I’m specifically referring to the news that the German government will not increase its subsidies for a fab that Intel plans to build in the city of Magdeburg. The chip company was already due to receive €6.8 billion in subsidies for the construction of the plant, but has since increased its demand to €10 billion on higher energy and construction costs. Finance Minister Linder told the FT that he opposes such an increase, as the government seeks to consolidate the budget. That sentiment is not shared by the entire government, though. Economy Minister Habeck argues that they should match the subsidies provided by the US CHIPS and Science Act. Chancellor Scholtz is also in favor of more support for the Intel plant, as the company suggested it might then up its own investment spending too.

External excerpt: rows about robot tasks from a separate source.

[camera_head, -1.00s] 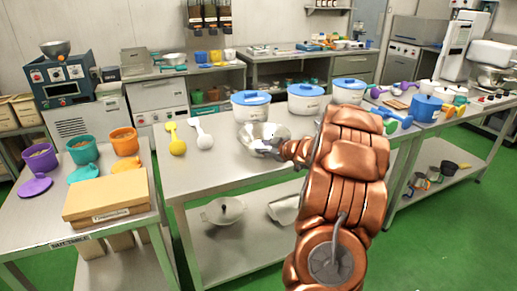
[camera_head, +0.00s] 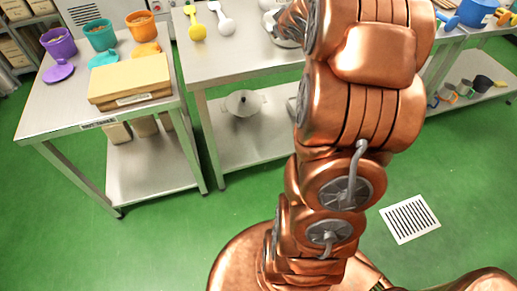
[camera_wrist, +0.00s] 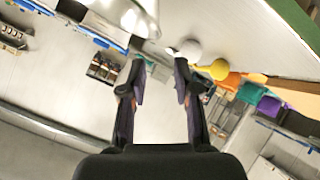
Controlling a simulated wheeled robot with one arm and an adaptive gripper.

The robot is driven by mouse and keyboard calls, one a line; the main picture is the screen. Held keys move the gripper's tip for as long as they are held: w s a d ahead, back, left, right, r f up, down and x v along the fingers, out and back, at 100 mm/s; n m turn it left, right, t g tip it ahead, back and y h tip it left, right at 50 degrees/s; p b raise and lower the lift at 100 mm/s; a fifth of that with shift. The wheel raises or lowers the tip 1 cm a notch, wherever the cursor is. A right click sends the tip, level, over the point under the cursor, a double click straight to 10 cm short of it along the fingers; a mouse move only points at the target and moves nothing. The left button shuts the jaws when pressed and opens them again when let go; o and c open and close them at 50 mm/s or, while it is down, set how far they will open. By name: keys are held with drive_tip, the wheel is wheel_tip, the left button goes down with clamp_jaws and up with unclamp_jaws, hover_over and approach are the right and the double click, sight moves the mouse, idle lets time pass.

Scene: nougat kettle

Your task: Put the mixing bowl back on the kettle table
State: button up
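The shiny metal mixing bowl (camera_head: 287,42) shows only as a sliver at the top of the head view, on the middle steel table (camera_head: 245,60), mostly hidden by my copper arm. In the wrist view, a shiny metal curved thing (camera_wrist: 130,14), seemingly the bowl, is at the top edge, beyond and left of the fingertips. My gripper (camera_wrist: 160,82) has its two dark fingers apart with nothing between them. The gripper's fingers are not clear in the head view. I cannot tell which table is the kettle table.
A yellow scoop (camera_head: 197,29) and a white scoop (camera_head: 226,24) lie left of the bowl. A lidded pot (camera_head: 243,103) sits on the lower shelf. The left table (camera_head: 60,113) bears coloured tubs and a wooden box (camera_head: 128,80).

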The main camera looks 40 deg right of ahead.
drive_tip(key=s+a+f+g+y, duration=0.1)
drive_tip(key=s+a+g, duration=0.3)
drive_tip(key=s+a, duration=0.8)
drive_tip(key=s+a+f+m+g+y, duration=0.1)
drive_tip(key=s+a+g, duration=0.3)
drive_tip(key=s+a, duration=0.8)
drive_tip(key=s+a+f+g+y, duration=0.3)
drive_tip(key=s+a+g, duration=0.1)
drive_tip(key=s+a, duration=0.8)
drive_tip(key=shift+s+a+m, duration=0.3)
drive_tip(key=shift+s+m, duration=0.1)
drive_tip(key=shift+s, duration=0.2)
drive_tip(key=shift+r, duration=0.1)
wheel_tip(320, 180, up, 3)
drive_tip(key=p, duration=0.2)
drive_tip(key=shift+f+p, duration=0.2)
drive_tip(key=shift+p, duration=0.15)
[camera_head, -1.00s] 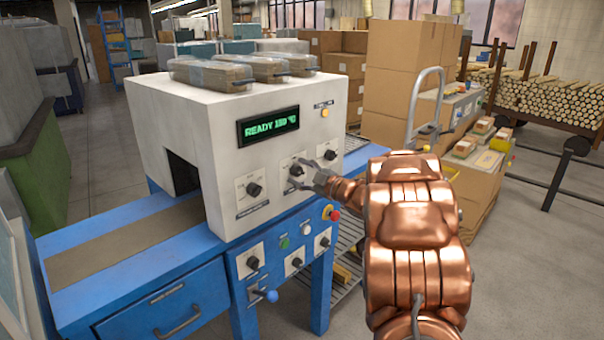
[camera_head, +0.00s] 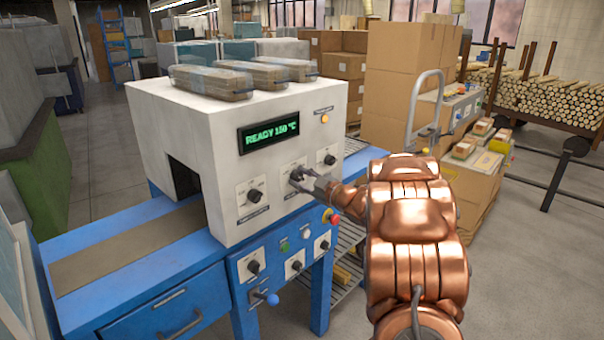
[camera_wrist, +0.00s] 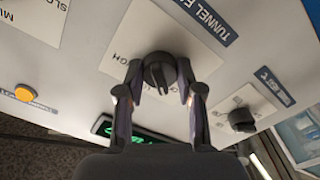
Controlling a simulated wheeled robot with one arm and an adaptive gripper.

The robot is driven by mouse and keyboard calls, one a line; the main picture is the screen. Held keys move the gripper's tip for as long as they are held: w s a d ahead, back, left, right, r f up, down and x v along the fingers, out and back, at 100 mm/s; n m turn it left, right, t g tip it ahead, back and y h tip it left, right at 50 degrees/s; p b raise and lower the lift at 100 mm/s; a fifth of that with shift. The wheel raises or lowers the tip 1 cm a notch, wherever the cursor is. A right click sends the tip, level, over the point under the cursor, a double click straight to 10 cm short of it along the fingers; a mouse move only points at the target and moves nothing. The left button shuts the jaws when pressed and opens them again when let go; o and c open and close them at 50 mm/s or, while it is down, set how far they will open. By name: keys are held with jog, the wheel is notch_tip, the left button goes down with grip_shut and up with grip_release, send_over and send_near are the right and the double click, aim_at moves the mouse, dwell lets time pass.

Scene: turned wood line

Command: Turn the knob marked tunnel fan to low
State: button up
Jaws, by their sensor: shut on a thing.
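The tunnel fan knob (camera_wrist: 158,70) is a dark round knob on a white plate on the machine's front. Its plate (camera_wrist: 185,30) shows part of the words "TUNNEL F" in the wrist view, with letters ending in "GH" to the left of the knob. The other setting words are cut off or hidden. A pale mark on the knob points down in the wrist view, toward my palm. My gripper (camera_wrist: 160,76) is shut on the knob, one finger on each side. In the head view my gripper (camera_head: 301,181) reaches the middle knob of the upper row and mostly covers it.
Similar knobs sit left (camera_head: 254,196) and right (camera_head: 330,159) of it. Below are a green button (camera_head: 285,246), a red button (camera_head: 333,218), more knobs and a blue-handled lever (camera_head: 271,299). The display (camera_head: 268,138) reads "READY 150 °C". Wrapped packs (camera_head: 212,80) lie on top.

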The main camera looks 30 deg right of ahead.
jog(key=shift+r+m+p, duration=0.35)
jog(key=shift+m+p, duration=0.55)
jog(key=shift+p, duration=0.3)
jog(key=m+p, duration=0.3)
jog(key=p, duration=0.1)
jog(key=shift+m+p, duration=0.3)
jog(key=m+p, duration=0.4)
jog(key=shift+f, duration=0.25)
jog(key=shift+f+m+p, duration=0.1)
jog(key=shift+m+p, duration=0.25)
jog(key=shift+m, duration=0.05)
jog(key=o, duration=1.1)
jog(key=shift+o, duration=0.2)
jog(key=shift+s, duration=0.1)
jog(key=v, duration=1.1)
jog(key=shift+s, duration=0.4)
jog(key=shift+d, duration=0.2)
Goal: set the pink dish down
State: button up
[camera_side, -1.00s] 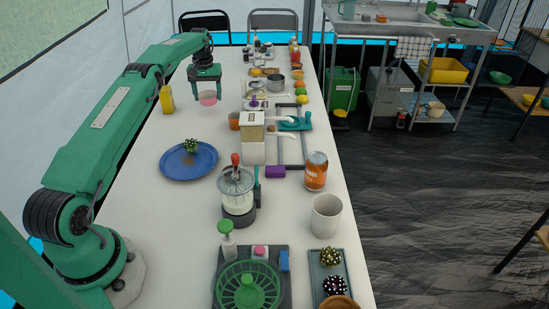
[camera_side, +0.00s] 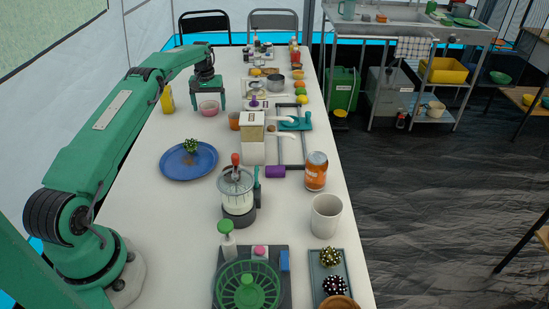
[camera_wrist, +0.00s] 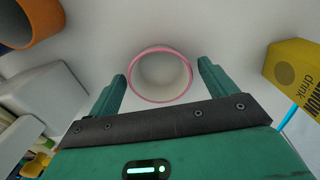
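The pink dish (camera_side: 208,107), a small bowl, rests upright on the white table at the far left, in front of my gripper (camera_side: 208,104). In the wrist view the dish (camera_wrist: 161,76) shows its pink rim and pale, empty inside. My gripper (camera_wrist: 162,70) has its two fingers spread, one on each side of the dish. A narrow gap shows between each fingertip and the rim, so the gripper is open and not holding it.
A yellow carton (camera_side: 167,98) stands left of the dish, and an orange cup (camera_side: 234,120) stands to its right. A blue plate (camera_side: 172,173) lies nearer the camera. Bare table (camera_side: 190,128) lies between the dish and the plate.

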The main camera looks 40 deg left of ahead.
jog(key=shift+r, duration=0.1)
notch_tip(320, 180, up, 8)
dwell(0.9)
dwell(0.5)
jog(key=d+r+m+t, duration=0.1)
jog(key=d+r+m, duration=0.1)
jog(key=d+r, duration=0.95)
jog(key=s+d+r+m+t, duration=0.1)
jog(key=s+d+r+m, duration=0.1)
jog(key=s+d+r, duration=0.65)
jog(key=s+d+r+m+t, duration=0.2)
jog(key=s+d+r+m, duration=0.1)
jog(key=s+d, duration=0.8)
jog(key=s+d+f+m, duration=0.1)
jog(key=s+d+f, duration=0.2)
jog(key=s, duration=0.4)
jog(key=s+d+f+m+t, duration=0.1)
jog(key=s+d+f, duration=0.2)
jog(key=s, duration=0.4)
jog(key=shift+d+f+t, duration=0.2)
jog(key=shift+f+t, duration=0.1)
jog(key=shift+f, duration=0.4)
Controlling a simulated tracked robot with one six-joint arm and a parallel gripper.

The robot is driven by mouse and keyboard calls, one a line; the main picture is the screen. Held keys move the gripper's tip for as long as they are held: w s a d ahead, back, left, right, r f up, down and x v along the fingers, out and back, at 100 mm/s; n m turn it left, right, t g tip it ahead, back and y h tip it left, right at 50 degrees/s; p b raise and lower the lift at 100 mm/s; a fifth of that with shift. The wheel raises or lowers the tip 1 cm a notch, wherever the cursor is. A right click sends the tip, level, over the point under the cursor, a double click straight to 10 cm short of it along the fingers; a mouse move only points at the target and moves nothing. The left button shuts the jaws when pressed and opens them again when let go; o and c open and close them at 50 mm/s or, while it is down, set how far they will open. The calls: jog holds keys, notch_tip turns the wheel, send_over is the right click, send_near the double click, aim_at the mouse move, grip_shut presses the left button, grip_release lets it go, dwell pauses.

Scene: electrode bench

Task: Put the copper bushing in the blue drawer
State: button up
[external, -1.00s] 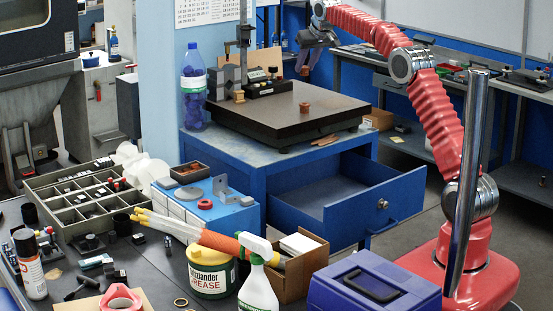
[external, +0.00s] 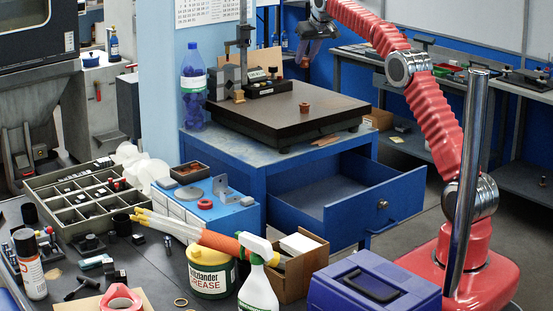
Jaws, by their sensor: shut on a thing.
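My gripper (external: 308,58) is up above the back right of the dark surface plate, pointing down and shut on a small copper-coloured piece (external: 304,62). The piece looks like the copper bushing, but it is small and mostly hidden by the jaws. A reddish-brown short cylinder (external: 304,107) stands on the surface plate, below the gripper and apart from it. The blue drawer (external: 358,211) is pulled out of the blue bench on its right side. Its visible floor looks empty. The gripper is well above and behind it.
The surface plate (external: 270,128) carries a gauge stand (external: 241,60) and a black block set (external: 268,88). A blue bottle (external: 193,88) stands at its left. A blue toolbox (external: 372,285) and a chrome post (external: 466,185) are in front. The air over the drawer is clear.

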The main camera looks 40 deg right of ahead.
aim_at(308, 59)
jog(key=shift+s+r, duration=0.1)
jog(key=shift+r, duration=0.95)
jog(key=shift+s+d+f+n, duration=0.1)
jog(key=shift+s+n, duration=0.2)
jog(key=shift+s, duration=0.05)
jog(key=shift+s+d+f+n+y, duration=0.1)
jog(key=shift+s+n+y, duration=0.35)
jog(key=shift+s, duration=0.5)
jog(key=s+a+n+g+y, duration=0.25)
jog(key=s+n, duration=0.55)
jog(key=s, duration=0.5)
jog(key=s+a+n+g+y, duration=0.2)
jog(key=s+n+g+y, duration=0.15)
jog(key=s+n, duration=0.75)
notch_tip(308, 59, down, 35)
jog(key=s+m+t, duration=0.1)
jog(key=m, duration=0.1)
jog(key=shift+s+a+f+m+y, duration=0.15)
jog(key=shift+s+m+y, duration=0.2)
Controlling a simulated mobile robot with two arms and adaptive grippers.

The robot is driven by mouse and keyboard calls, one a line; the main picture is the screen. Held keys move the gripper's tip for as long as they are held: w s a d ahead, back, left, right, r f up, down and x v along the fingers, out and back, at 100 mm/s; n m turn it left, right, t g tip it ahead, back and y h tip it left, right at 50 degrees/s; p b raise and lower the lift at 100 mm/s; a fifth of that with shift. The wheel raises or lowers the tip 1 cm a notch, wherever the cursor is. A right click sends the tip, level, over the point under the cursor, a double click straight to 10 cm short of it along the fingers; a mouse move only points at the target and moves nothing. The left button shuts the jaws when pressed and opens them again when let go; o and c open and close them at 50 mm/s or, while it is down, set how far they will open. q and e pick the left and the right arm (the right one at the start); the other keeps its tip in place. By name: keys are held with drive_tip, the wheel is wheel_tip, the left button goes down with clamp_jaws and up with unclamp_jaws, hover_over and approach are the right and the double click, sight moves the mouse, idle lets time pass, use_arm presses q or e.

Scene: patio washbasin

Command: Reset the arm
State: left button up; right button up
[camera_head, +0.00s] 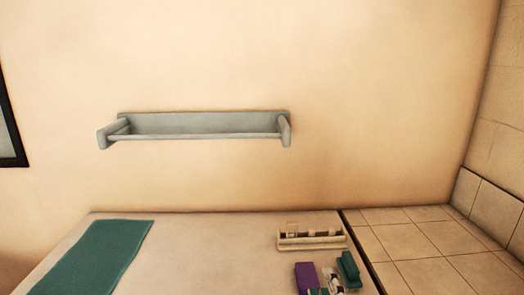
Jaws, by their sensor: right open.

The German divide illustrates various problems on the road to strategic autonomy. First of all, the necessity to match the subsidies of other governments clearly indicates how the shifting geopolitical tides can lead to a ‘race to the top’, where countries –even allies– all try to outbid each other to increase domestic production capacity.

Moreover, it reveals the structural weaknesses in Europe’s governance when it comes to tackling such big continent-wide projects. Even though Europe has loosened its state-aid rules, and even though a limited amount of European funds have been made available to rejuvenate member states’ economies, a large part of the execution is left to these individual countries.  First of all, this means that countries with deeper pockets will be able to spend more to entice companies to invest in their regions. But that may also be thwarted by their mindset: if these countries prioritize the short-term balancing of the budget over structural improvements in the economy, that could hurt their longer-term prospects, and those of Europe. Of course, I’m not arguing for another spending splurge here, particularly considering the inflationary backdrop, but targeted investments in key areas that structurally improve the Eurozone’s economy should not be foregone due to near-term fiscal concerns.

But the fight for strategic autonomy, and particular chip dominance, isn’t only won by subsidies. Over the past year or so, both the US and Europe have already tightened the thumb screws on exports of the most state-of-the-art semiconductor machinery, including extreme ultraviolet and deep ultraviolet lithography needed to create these high-end processors. Additionally, the Dutch may now limit the risk of technology transfer even further: the Ministry of Education confirmed that it is working on measures that introduce mandatory screening of students and researchers working in sensitive subject areas, like these high-end technologies. The country said the measures will be country-neutral, but they follow the recent line of a toughening stance on the Chinese chip sector. This will likely further escalate the tensions between the Netherlands and China, whose relationship had already been under strain after the Dutch joined the US effort to bar China’s access to advanced machinery.